I’d make tapes in the basement whenever I found a lucid night alone. After discovering Nautical Almanac and Wolf Eyes I became militant in searching out my own electronic sounds. I found my main axe in taking apart old transistor radio devices and feeling around the circuits with my fingers. They’d become expressively alive like some kind of entity was summoned there on the copper patterned boards. Interactions with that entity gave me the rawest feeling for electronic sound. Finding hot spots. Attaching wires, knobs, and switches. It was a mess of exposed circuits, whiskers of re-wire, percussive junk and contact microphones when I played my music. A call-and-response ensued between my energy and the other there leaping around a pile of plastic, metal and wood. I probably sucked half the time, thrown off an unbroken horse, but it forged in me a unique ability to perform. Prairie Pusher became the name of that project. In 2003 I went on my first tour. Two months around the USA opening for an opera by the French Absurdist Jean-Louis Costes. I booked and promoted the whole tour on the Hanson Records/American Tapes Yahoo-Groups message board. I was 21.

So how did DJ Dog Dick get started? What was the first use of the name?
I was a member of Nautical Almanac touring extensively and producing many things on my own. Tapes, CDRs, comics…things to share on the road. DJ Dog Dick started in the midst of that. I wanted to rap because I wanted to narrate. I wanted the content of my music and my life to reflect the whole of my history. Dog Dick was everything, past present future. There was sex in it. It related to the dilapidated slum that I'd arrived to like some sinking end to the whole pursuit of that vibe. Half of our roof was caved in and the only electricity was rigged to a couple small rooms in an otherwise massive space of black mold and jagged edges in the dark. The street outside was heavily trafficked by lively drug runners and the wandering specters of crack and heroin addicts. One night I heard a drive-by murder. The man’s dying utterance was a gasp of panic over a deep mortal sigh. I never bought drugs from the corner boys but I befriended some. We were neighbors. I gave one of the early DJ Dog Dick releases to a dealer named Monk and the next day he grabbed me with a huge arm around my shoulder.
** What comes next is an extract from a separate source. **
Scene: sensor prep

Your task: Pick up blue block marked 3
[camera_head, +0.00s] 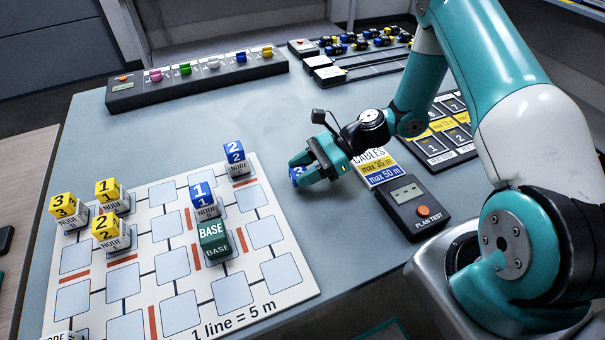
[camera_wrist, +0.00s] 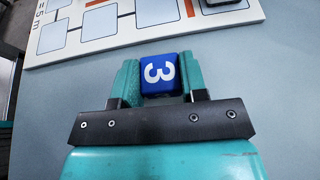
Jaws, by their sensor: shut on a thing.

“Yo, that shit hot but you think you a freak? This my girl suckin' my dick!”

On the grainy screen of an obsolete media device was a lady choking and slobbering and gibbering all over this enormous throbbing mass with veins coursing, her face stretched to its rawest extent. The shots all dissolved in and out of each other in an artful video collage set to bizarre R&B music. I was impressed. The name DJ Dog Dick came from Carly Ptak. We had just returned from our European Nautical Almanac tour and she called me that one afternoon in the kitchen of her house.

When I first heard your recently released "My Identity" it felt like a strong statement. How would you describe the message ?
“Here I am, this is what I am” pretty much that with a question mark at the end. I’m telling a coming of age story and making a statement of identity. It’s a personal narrative of the years around 1996 when something both glorious and terrifying was born into my life.

What was terrifying about it?
Reality. Future. Drugs. My Identity.